Apache Cassandra, bad assumptions, and unit test shortfalls

This is a story about a problem that took a long time to solve. As in, no one noticed it was a problem for a couple years then it took another year to solve. It involves using the time series database Cassandra, some bad assumptions made by the initial programmers who were more used to relational databases, and a reliance on unit tests that test for a short period of time but miss long term problems. And there is a bonus, somewhat related story at the end.

I was pondering this story today as I was mopping my floors (maybe because I’m wearing my Cassandra shirt today) and thought it was worth writing out.  I will write about it in some vague terms as I don’t want to point fingers, but if you ask me in comments I’ll dig up the commits and show the code lines. (And no, I didn’t author the bug.)

I worked on Monasca, an open source monitoring and metering project within OpenStack, for several years. This open source project was consumed by our corporate distribution of OpenStack, and many features were contributed by the corporation. Monasca originally used MongoDB or InfluxDB as a time series storage for the monitoring data. (Todo: insert a link to a good description of time series DBs.) Monasca quickly discovered that MongoDB couldn’t scale up to the load that was being generated, and InfluxDB, while capable of handling the load of configures right, didn’t have a freely available High Availability configuration that fit the corporate requirements for production. So a small team set to work in finding an alternative and settled on Apache Cassandra.

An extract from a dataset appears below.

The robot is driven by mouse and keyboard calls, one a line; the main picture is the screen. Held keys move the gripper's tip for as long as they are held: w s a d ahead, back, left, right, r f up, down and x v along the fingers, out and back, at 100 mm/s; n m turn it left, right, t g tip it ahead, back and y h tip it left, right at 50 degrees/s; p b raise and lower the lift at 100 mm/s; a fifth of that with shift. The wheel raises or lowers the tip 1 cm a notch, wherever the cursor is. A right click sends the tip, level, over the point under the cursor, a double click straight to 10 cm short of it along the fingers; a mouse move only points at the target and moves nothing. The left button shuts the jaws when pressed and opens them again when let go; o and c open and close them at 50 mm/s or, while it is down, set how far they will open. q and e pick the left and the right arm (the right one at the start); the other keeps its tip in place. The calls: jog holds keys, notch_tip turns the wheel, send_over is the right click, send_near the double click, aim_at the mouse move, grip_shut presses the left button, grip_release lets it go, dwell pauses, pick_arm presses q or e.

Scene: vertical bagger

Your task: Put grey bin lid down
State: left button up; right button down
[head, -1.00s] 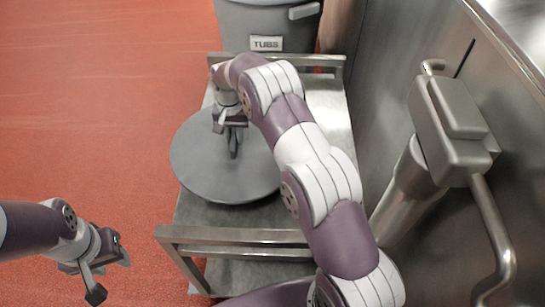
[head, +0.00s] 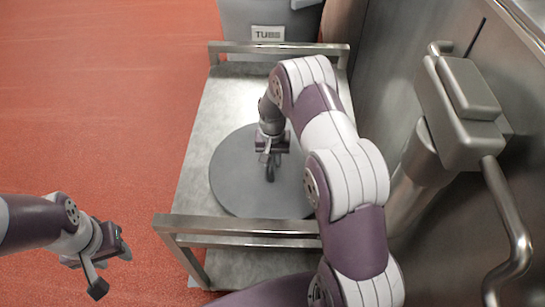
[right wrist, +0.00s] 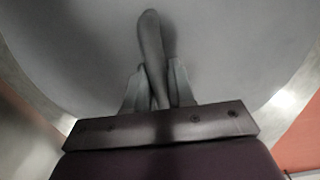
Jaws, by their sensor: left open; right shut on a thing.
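The grey bin lid (head: 238,188) is a round disc with a raised handle, over the top of the steel cart (head: 208,120) in the head view. My right gripper (head: 270,165) is shut on the lid's handle from above. In the right wrist view the handle (right wrist: 152,55) runs between the two fingers (right wrist: 155,88), and the lid (right wrist: 70,50) fills most of the picture. I cannot tell whether the lid touches the cart top. My left gripper (head: 118,258) is open and empty, over the floor at the lower left.
A grey bin labelled TUBS (head: 268,30) stands beyond the cart's far rail. A near rail (head: 240,226) crosses the cart's front. A steel machine with a bent handle (head: 465,110) stands at the right. The cart top is bare left of and behind the lid.

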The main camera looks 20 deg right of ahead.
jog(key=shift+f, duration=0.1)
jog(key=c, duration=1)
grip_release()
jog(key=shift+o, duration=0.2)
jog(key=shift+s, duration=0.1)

Cassandra had some nice features and proved to handle the load well in testing. So after some work, the Cassandra Persister was merged, complete with unit tests and documented tests for generating large loads. All looked good.

But a strange problem came up over time. Some customers reported that the CLI for retrieving the monitoring data quit working. They had been using the system successfully for months and then suddenly just got errors. With a little investigation it was found that not all data was broken, just some queries. Very strange, and no useful error message out of the code.

I guess I should mention here that the Cassandra Persister code had two versions: Java and Python. Much of Monasca was originally written in Java, as the original authors were familiar with Java and found it was faster. But the standard for language in Openstack is Python, so an optional Python version was also created. While our customers were using the Java version in production, the problem was common to both versions.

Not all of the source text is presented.